Whether the lunchbox constantly changes or remains the same every day, the most important thing to aim for is choosing foods that align to the Australian Guide to Healthy Eating.  

These foods help children concentrate and learn so they can thrive at school. They also enhance their health and overall wellbeing.  

When trying to incorporate more foods from the five core food groups into a lunchbox you can also try to make it fun and appealing. Some ideas to include may be: 

  • Slip a little personal note into the lunchbox 
  • Add fun stickers to food such as yoghurt or fruit   
  • Present food in interesting ways – a simple idea is to cut sandwiches in different ways  
  • Involve your children in the preparation of the food so they can choose how they want to chop it or which container to put it in. 


What about canteen orders? Are these OK?  

Our SWAP IT research has shown that the majority of food consumed by children comes from lunchboxes, with more than 86% of children having a packed lunchbox every day.  

However, tuckshop or canteen orders can be fun for children and can often encourage children to try new foods.

The good news is that the NSW government has strategies in place to help promote the sale of healthier food and drinks via the school canteen.  

Aim to choose the everyday options from the school canteen menu to build a healthy lunchbox. By including more everyday foods from the five core food groups, you can ensure that the majority of your child’s intake is coming from nutritious foods.  


Are there any easy swaps you can suggest?  

Our SWAP IT program has a swap suggestion for any food you can think of. Some of common swap suggestions include:  

  • Savoury swaps: Instead of chips, crisps, pretzels or flavoured biscuits try plain popcorn, rice crackers, vegetable-based dips, roasted fava beans or chickpeas 
  • Sweet swaps: Instead of roll-ups, fruit sticks, sticky muesli bars, sweet biscuits, cakes or muffins try fresh fruit, fruit in natural juices, fruit buns, scones, pikelets, plain or fruit yoghurt.   


Easy Healthy Lunch Ideas for School

Do you have any hacks for minimising the hassle of packing kid’s lunches?  

It can be hard to find the time to make healthy school snacks or lunches but there are easy, simple lunchbox ideas that don’t take too much time or fuss. 

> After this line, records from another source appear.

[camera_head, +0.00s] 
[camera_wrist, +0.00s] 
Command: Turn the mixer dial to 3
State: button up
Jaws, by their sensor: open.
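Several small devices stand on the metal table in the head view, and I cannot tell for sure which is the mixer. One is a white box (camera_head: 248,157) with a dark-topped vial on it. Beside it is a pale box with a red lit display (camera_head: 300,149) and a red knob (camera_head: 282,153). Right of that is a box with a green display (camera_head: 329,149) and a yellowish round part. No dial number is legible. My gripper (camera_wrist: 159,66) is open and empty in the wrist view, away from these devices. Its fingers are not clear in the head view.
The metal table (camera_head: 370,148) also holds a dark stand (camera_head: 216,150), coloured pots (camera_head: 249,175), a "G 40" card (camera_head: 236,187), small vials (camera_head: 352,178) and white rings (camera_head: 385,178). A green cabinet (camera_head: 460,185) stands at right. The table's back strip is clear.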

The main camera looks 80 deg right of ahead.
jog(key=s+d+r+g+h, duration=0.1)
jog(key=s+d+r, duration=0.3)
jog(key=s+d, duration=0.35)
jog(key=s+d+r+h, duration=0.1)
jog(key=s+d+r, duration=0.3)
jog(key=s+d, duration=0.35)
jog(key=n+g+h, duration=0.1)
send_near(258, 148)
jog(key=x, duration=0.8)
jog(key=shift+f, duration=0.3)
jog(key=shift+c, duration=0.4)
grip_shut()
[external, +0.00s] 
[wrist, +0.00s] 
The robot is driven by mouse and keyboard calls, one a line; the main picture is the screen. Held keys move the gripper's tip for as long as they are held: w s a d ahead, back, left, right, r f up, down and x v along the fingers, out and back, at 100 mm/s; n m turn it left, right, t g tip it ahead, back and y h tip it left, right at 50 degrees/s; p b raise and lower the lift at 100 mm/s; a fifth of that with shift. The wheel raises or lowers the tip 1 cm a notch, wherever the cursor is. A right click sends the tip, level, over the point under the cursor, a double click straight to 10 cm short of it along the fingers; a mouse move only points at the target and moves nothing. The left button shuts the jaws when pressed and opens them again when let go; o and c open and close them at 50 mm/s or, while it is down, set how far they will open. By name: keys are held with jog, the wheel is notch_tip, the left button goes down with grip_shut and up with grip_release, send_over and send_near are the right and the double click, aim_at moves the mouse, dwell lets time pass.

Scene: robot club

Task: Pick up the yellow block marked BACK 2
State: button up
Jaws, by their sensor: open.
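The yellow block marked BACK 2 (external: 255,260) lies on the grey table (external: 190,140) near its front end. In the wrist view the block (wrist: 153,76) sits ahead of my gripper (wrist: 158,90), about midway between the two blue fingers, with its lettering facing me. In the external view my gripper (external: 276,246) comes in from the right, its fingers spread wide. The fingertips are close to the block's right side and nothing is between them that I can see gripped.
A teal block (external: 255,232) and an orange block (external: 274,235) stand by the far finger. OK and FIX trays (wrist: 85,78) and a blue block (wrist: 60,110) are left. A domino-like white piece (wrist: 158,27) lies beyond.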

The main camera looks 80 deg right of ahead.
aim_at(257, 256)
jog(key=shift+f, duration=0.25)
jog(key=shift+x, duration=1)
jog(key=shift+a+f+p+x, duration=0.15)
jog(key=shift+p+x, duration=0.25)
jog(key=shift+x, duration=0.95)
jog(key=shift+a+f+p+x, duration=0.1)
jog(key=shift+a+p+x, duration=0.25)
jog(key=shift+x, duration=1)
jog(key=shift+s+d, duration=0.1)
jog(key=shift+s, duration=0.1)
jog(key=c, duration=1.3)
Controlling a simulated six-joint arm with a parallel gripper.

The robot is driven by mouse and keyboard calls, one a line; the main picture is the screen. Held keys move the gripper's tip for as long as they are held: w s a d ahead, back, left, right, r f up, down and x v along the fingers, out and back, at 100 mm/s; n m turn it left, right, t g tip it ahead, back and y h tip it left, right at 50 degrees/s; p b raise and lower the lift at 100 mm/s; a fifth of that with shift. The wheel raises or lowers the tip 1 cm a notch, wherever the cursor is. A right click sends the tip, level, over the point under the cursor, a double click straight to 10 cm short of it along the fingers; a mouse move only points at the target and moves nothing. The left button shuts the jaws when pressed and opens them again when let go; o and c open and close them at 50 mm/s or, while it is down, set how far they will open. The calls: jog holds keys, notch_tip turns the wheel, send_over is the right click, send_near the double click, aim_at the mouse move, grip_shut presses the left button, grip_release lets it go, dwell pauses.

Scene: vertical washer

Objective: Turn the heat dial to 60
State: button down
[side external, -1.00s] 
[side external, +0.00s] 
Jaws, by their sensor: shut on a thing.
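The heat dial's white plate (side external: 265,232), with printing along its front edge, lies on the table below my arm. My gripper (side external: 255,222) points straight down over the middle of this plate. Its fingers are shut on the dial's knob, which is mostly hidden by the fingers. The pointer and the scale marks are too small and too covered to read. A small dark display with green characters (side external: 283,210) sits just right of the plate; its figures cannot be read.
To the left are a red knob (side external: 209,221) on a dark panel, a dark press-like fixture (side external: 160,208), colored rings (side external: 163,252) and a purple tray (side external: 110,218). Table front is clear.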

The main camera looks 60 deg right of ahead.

Some simple hacks to reduce time and effort are:  

  1. Prepare ahead of time
    This might mean boiling half a dozen eggs on a Sunday or chopping up extra vegetables at dinner so they are ready for the lunchbox the next day.
  2. Choosing no prep food options
    This may include cherry tomatoes, baby cucumbers, fresh fruit, small yoghurt tubs, cheese sticks, individually packaged rice crackers or popcorn.  
  3. Pre-freezing foods
    By pre-freezing foods such as fruit buns, pikelets, vegetable and egg cups or slices you can account for those busy mornings or stressful weeks where you might have nothing available for the lunchboxes.  
  4. Have Options
    Buy a variety of healthy lunchbox items in the weekly shop and then get the kids involved and packing their own.  


With almost a half of a child’s daily food intake occurring at school, the foods children consume at school really does matter.  

Not only does healthy lunchbox food help children to concentrate, learn and thrive at school academically, it also supports their health and wellbeing.  

Our research shows that 40% of the foods packed inside lunchboxes comes from discretionary foods - those that fall outside of the Australian guide to Healthy Eating.  

Swapping out discretionary foods and replacing them with everyday foods aligned to the Australian Guide to Healthy Eating, ensure children are better prepared to learn and play.